Dopo un anno trascorso a Weaverville, il cinese fu visto in giro per la città di Sacramento, con indosso abiti eleganti… almeno secondo il racconto di John Hoffman, un cercatore che per trent’anni si spostò attraverso le sierras della California per trovare oro e argento. Pare che il piccolo lavandaio cinese abbia in seguito approfittato del senso di superiorità con il quale i bianchi trattavano i cinesi, ingannandoli nuovamente.
John John venne incaricato della costruzione di un edificio a Coulterville, e assunse, nominalmente, 18 suoi connazionali, per i quali riscuoteva altrettante paghe. In realtà gli operai erano solo dieci, ma i committenti non se ne accorsero mai, perché “tutti i cinesi sembrano uguali”, e i lavori procedevano spediti. John John non si approfittò solo dei bianchi, ma anche dei suoi operai, che dovevano versare a lui metà della paga, come compenso per il privilegio di lavorare con un imprenditore di tal guisa.
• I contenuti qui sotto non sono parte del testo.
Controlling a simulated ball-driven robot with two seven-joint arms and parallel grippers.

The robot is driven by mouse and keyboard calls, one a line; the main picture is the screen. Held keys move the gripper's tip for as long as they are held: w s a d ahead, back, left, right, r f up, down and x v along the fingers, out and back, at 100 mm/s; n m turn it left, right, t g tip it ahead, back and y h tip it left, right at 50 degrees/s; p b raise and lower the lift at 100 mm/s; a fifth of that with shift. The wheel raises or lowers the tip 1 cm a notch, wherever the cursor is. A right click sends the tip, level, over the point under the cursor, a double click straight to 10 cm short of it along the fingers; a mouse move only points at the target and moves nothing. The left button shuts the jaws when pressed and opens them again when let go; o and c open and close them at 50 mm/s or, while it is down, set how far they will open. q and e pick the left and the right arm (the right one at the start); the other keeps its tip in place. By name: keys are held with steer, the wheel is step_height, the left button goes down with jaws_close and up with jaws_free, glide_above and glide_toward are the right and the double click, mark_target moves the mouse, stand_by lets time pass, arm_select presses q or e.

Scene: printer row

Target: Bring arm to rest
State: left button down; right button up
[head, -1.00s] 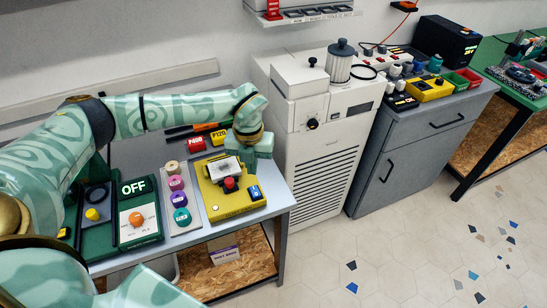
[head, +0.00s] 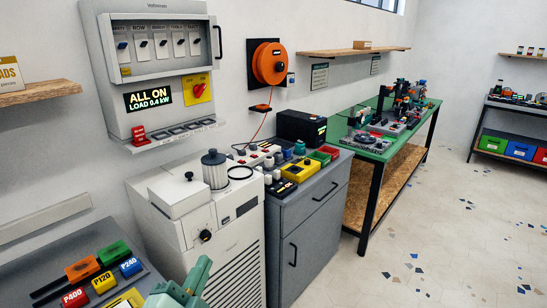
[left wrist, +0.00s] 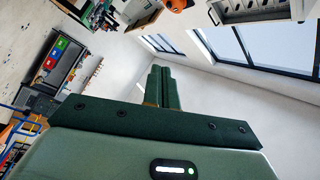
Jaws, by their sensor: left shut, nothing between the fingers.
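My left gripper (head: 186,287) shows at the bottom of the head view, in front of the white machine and right of the near grey bench. In the left wrist view its two dark green fingers (left wrist: 157,88) are together, with nothing between them. The wrist camera looks towards the wall and windows, with the room appearing turned on its side. The rest of the left arm is out of the head view. My right gripper is in neither view.
The near bench (head: 30,265) holds several labelled coloured blocks. A white machine (head: 165,215) with a grey canister (head: 214,170) stands beside a grey cabinet (head: 305,225). A wall panel (head: 157,75) reads "ALL ON". A green workbench (head: 375,150) is farther right. The floor at right is clear.

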Forse, quella del piccolo cinese è solo una delle tante leggende nate intorno ai fuochi dei bivacchi, durante le lunghe notti sotto le stelle della California, o forse no… ma nessuno ormai sarà più in grado di appurarlo.
Quello che è certo, è che la corsa all’oro provocò un totale stravolgimento nella vita di quel territorio pigro e sonnolento che era la California dell’epoca: San Francisco, nel giro di due anni, tra il 1848 e il 1850, passò da 1.000 a 25.000 abitanti.
E mentre l’oro si faceva più difficile da recuperare, i minatori allargavano il loro raggio d’azione, cacciando i nativi americani, privati dei loro territori di caccia e di raccolta del cibo. Quelli che non furono massacrati (un numero che si stima tra le 9.400 e le 16.000 persone, compresi donne e bambini) morirono di malattie e di fame, perché non avevano più modo di procurarsi il cibo. Il primo governatore della California appoggiò lo sterminio: “Che una guerra di sterminio continui a essere combattuta tra le due razze fin quando la razza indiana si estingue…” Questo era, secondo la mentalità dell’epoca, il volere di Dio.